EXTRACTED MATERIAL:
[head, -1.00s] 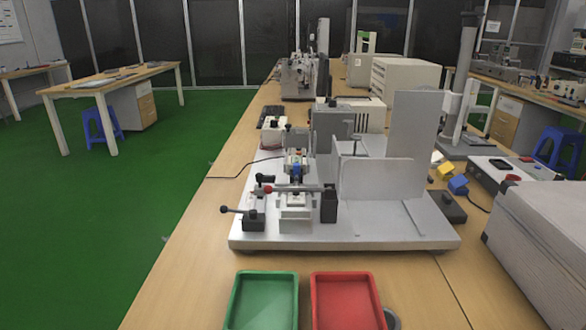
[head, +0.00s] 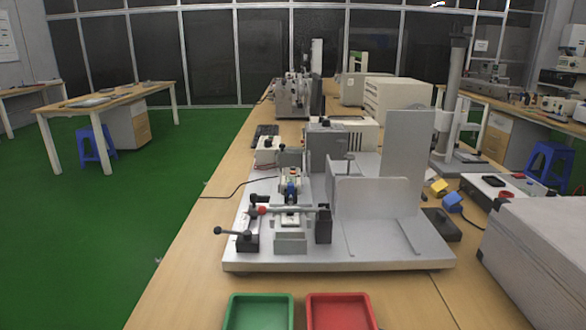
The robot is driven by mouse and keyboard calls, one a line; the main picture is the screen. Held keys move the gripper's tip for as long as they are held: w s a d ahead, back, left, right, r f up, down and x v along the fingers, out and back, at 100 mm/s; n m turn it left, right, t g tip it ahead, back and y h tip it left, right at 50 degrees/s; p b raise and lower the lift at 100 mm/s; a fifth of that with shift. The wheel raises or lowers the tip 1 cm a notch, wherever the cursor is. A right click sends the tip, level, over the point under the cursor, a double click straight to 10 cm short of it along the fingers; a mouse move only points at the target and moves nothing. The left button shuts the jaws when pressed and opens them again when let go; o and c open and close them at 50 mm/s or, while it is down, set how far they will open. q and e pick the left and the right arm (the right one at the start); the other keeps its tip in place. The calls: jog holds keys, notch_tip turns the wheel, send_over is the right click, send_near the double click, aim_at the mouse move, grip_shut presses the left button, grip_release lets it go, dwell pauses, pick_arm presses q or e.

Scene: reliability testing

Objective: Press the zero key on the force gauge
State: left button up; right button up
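The force gauge seems to be the small device with a blue part (head: 291,190) on the test fixture. The fixture's grey base plate (head: 340,259) lies on the wooden bench. The zero key is too small to make out. A horizontal bar with a red knob (head: 262,211) sits in front of the device, and a black-knobbed lever (head: 232,234) stands at the plate's front left. Neither of my grippers is in view.
A green tray (head: 259,298) and a red tray (head: 340,299) lie at the bench's front. An upright grey panel (head: 406,165) rises right of the device. A large grey case (head: 535,245) stands at the right. Green floor (head: 120,230) is open at left.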

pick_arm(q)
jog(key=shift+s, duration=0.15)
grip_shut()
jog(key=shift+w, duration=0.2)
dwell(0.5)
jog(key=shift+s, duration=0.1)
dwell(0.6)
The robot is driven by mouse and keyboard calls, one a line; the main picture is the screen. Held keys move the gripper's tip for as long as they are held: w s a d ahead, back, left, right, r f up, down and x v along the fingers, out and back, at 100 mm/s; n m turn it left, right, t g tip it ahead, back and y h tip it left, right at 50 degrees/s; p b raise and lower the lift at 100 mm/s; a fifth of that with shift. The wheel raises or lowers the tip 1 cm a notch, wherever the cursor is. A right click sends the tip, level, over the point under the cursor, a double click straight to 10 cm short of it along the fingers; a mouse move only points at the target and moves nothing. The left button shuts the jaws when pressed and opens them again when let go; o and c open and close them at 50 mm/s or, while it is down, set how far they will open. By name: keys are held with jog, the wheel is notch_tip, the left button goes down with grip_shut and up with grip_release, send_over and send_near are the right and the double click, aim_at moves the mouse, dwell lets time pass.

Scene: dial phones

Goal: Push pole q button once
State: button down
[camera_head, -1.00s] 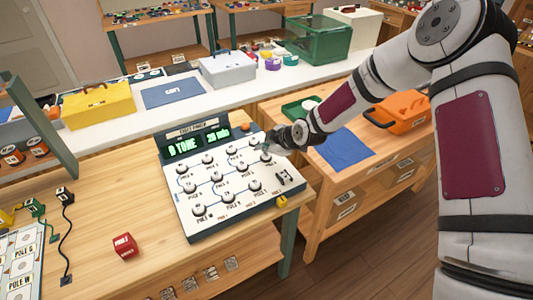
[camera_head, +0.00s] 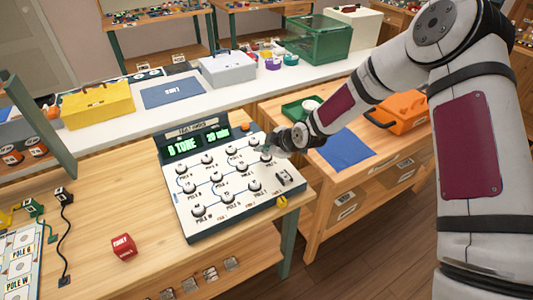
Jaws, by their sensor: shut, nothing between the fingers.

DO THIS:
Restate each entry word for word, leaving out any pictures.

RESPONSE BELOW:
[head, -1.00s] 
[head, +0.00s] 
The robot is driven by mouse and keyboard calls, one a line; the main picture is the screen. Held keys move the gripper's tip for as long as they are held: w s a d ahead, back, left, right, r f up, down and x v along the fingers, out and back, at 100 mm/s; n m turn it left, right, t g tip it ahead, back and y h tip it left, right at 50 degrees/s; p b raise and lower the lift at 100 mm/s; a fifth of that with shift. The wheel raises or lowers the tip 1 cm a notch, wherever the cursor is. A right click sends the tip, level, over the point under the cursor, a double click straight to 10 cm short of it along the fingers; a mouse move only points at the target and moves nothing. The left button shuts the jaws when pressed and opens them again when let go; o and c open and close them at 50 mm/s or, while it is down, set how far they will open. q and e pick the left and the right arm (the right one at the start); the other keeps its tip in place. The calls: jog holds keys, notch_tip turns the wheel, send_over is the right click, send_near the double click, aim_at the mouse move, grip_shut presses the left button, grip_release lets it go, dwell pauses, pick_arm presses q or e.

Scene: reliability testing

Objective: Press the zero key on the force gauge
State: left button up; right button up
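The force gauge seems to be the small device with a blue part (head: 291,190) on the test fixture. The fixture's grey base plate (head: 340,259) lies on the wooden bench. The zero key is too small to make out. A horizontal bar with a red knob (head: 262,211) sits in front of the device, and a black-knobbed lever (head: 232,234) stands at the plate's front left. Neither of my grippers is in view.
A green tray (head: 259,298) and a red tray (head: 340,299) lie at the bench's front. An upright grey panel (head: 406,165) rises right of the device. A large grey case (head: 535,245) stands at the right. Green floor (head: 120,230) is open at left.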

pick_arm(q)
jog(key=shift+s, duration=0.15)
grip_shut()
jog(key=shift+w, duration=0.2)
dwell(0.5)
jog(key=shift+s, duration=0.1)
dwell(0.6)
The robot is driven by mouse and keyboard calls, one a line; the main picture is the screen. Held keys move the gripper's tip for as long as they are held: w s a d ahead, back, left, right, r f up, down and x v along the fingers, out and back, at 100 mm/s; n m turn it left, right, t g tip it ahead, back and y h tip it left, right at 50 degrees/s; p b raise and lower the lift at 100 mm/s; a fifth of that with shift. The wheel raises or lowers the tip 1 cm a notch, wherever the cursor is. A right click sends the tip, level, over the point under the cursor, a double click straight to 10 cm short of it along the fingers; a mouse move only points at the target and moves nothing. The left button shuts the jaws when pressed and opens them again when let go; o and c open and close them at 50 mm/s or, while it is down, set how far they will open. By name: keys are held with jog, the wheel is notch_tip, the left button goes down with grip_shut and up with grip_release, send_over and send_near are the right and the double click, aim_at moves the mouse, dwell lets time pass.

Scene: dial phones

Goal: Push pole q button once
State: button down
[camera_head, -1.00s] 
[camera_head, +0.00s] 
Jaws, by their sensor: shut, nothing between the fingers.

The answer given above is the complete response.